Work required:
Below are the records; collect from them each line containing the string "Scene".

Records excerpted from a collection:
◇ ◇ ◇ ◇ ◇ ◇ ◇
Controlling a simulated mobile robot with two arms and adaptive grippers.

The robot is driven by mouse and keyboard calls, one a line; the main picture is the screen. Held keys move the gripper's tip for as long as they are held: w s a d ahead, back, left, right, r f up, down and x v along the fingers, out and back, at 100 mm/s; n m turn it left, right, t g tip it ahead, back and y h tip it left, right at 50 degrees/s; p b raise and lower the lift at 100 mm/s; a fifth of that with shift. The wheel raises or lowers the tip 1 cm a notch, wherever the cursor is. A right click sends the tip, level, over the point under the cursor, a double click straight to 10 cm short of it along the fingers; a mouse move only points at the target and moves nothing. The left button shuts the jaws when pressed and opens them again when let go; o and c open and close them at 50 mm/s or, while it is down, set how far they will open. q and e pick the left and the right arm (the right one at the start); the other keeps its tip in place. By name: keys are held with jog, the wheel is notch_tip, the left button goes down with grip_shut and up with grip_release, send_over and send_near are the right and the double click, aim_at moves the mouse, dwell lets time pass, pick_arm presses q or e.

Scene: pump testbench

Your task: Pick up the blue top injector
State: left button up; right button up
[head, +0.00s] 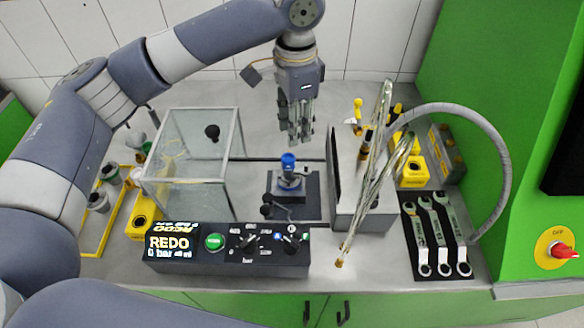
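The blue top injector (288,161) stands upright on the dark test stand (308,201) in the middle of the bench. Only its blue top and the grey part beneath it show clearly. My left gripper (297,137) points straight down above and slightly behind the injector in the picture. A gap shows between its fingers and the blue top. The fingers look parallel with a narrow gap, and nothing is visible between them. My right gripper is out of view.
A clear box (190,160) stands left of the stand. A grey block (362,215) with clear tubes stands to its right. The control panel (228,252) reading REDO lies in front. Wrenches (440,240) lie on a black mat at right. A grey hose (505,165) arches over the right side.

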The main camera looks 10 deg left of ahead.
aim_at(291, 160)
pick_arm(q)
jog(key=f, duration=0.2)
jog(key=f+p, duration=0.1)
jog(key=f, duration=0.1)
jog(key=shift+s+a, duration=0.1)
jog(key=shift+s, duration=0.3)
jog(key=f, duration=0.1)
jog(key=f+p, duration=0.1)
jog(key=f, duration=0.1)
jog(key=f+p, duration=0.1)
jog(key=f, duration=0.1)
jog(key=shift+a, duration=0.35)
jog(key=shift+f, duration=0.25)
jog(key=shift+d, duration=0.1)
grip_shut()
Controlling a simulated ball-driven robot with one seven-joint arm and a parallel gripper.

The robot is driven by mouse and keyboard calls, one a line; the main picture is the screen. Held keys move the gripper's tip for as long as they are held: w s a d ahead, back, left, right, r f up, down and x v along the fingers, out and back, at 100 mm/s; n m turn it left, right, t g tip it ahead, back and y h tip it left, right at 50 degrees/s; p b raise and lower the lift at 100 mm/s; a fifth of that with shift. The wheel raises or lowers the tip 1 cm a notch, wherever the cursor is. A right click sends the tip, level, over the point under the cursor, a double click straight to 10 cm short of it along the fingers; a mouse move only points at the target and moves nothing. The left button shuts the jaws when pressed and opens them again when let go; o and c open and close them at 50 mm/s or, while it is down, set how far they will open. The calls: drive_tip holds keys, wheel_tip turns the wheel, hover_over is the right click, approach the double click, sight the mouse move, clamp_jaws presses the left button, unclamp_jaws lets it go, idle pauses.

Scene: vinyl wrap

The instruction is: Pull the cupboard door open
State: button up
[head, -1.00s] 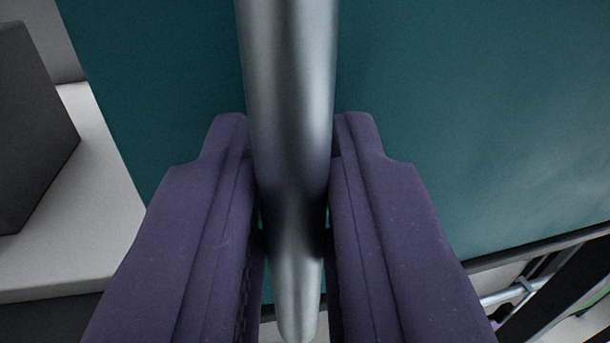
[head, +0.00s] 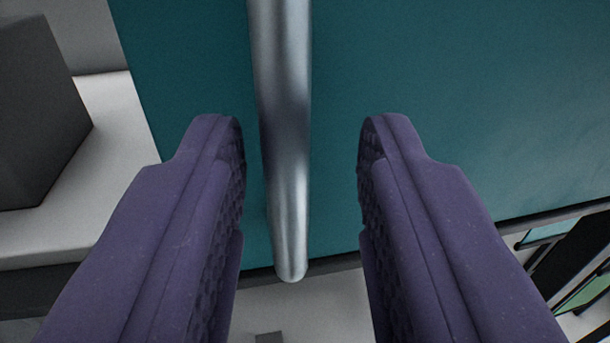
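The teal cupboard door (head: 440,100) fills most of the head view, with its lower edge crossing the picture below the middle. A round metal bar handle (head: 284,140) runs down from the top edge and ends in a rounded tip. My gripper (head: 302,135) has two purple fingers, one on each side of the handle. The fingers are open and apart from the bar. The handle is nearer to the left finger than to the right one. The door's hinge side cannot be made out.
A dark grey block (head: 38,115) stands on a light ledge (head: 100,170) at the left, beside the door's left edge. Dark and pale items (head: 575,265) show below the door at the lower right. A pale surface lies below the door's lower edge.

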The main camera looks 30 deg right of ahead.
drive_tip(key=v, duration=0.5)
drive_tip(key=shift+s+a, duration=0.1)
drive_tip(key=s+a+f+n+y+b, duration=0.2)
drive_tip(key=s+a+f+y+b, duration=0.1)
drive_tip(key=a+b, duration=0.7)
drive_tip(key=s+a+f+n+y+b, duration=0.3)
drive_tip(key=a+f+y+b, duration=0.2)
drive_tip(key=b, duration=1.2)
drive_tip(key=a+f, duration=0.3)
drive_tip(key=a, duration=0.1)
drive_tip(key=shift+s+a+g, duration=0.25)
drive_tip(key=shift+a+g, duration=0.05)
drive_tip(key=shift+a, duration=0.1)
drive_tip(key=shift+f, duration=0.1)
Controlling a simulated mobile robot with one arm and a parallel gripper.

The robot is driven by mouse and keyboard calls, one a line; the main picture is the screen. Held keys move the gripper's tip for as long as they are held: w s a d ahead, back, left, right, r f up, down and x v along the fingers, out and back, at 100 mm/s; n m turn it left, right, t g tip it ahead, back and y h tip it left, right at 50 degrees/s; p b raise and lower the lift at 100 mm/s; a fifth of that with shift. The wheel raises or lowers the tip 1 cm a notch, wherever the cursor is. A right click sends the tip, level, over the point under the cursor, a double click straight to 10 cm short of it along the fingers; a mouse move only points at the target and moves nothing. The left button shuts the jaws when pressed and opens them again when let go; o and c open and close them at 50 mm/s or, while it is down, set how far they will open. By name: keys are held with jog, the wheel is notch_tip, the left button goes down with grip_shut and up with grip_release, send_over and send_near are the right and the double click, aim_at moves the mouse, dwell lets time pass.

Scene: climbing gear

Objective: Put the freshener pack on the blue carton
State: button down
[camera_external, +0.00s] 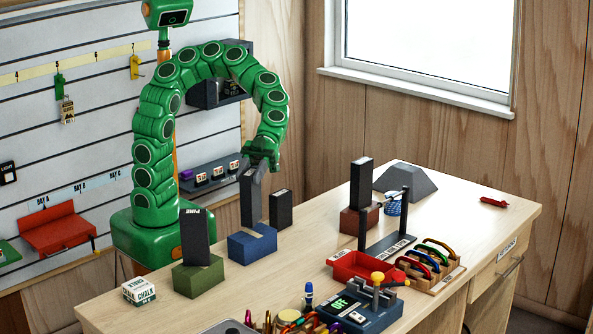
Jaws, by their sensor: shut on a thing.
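A tall dark grey pack (250,199) is upright in the grip of my gripper (258,170), which is shut on its top end. Its lower end is at the blue carton (250,246), and I cannot tell whether it rests on it or hangs just above. The carton stands on the table and has a raised part at its right. I take the held pack for the freshener pack, but its label is not readable. A similar dark pack (195,240) with pale lettering, seemingly "PINE", stands on a green block (198,279).
Another dark pack (280,209) stands close right of the held one. A further dark pack (361,184) stands on a brown-red block (352,218). A chalk box (139,291), a red tray (366,266) and a carabiner rack (436,268) are nearby. The table's far right is mostly clear.

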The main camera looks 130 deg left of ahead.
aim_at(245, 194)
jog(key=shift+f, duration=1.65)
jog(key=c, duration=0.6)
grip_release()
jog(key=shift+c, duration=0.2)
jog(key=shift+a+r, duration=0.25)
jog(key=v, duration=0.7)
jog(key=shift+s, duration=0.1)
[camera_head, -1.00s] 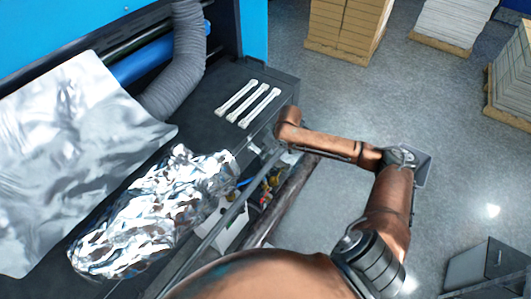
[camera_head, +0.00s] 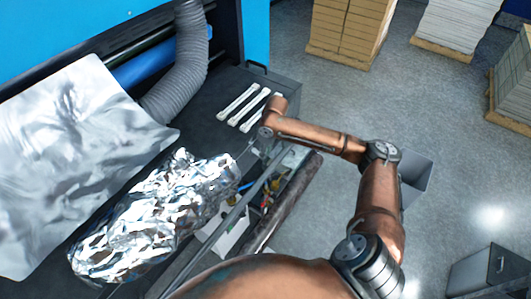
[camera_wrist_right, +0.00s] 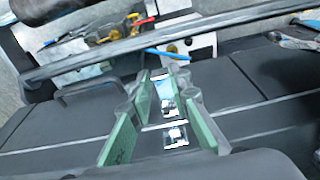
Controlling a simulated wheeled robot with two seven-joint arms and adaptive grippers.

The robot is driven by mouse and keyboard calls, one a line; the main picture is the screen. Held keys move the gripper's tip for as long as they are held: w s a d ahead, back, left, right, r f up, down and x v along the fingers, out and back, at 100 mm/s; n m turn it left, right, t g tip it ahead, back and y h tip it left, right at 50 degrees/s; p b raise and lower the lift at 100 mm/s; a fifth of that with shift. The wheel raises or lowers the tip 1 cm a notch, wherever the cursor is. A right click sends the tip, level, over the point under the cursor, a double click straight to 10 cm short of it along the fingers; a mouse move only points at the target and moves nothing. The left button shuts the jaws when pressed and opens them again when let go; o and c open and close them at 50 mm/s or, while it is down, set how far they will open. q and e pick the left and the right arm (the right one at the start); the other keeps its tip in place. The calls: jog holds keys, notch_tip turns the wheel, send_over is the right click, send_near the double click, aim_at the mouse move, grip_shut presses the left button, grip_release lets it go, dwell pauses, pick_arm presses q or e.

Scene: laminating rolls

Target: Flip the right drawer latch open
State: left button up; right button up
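My right gripper (camera_head: 258,148) is at the front edge of the dark cabinet (camera_head: 226,88) in the head view. In the right wrist view the right gripper (camera_wrist_right: 165,118) is open, its green-padded fingers spread apart. A small silver latch (camera_wrist_right: 165,85) and a second silver piece (camera_wrist_right: 176,136) show between the fingers on the dark cabinet face. I cannot tell whether the fingers touch them. A black drawer handle (camera_wrist_right: 87,90) lies left of the fingers. The latches cannot be made out in the head view. My left gripper is not in view.
Crumpled foil (camera_head: 155,220) lies beside the work area, near a foil sheet (camera_head: 60,155) and a grey hose (camera_head: 183,75). Three pale bar-like tools (camera_head: 240,103) lie on the cabinet top. Below the bar are colourful tools (camera_head: 270,188). Boxes (camera_head: 350,30) stand on the clear floor behind.

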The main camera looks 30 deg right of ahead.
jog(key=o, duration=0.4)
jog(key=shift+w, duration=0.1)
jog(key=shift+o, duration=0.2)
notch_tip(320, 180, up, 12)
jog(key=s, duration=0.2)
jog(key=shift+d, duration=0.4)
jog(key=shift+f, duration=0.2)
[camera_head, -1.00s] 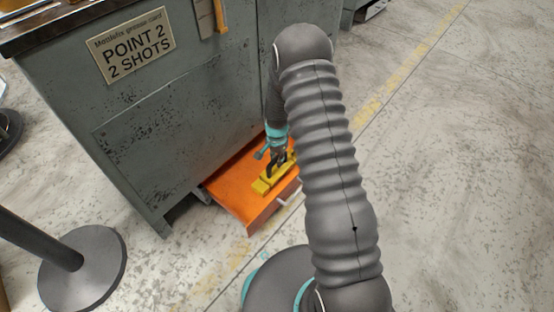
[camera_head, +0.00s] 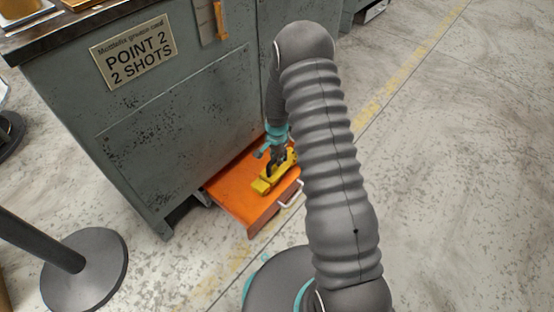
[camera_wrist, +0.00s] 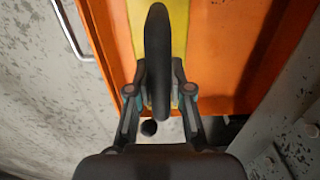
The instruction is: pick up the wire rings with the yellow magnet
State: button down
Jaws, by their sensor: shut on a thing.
◇ ◇ ◇ ◇ ◇ ◇ ◇
Full answer:
Scene: pump testbench
Scene: vinyl wrap
Scene: climbing gear
Scene: laminating rolls

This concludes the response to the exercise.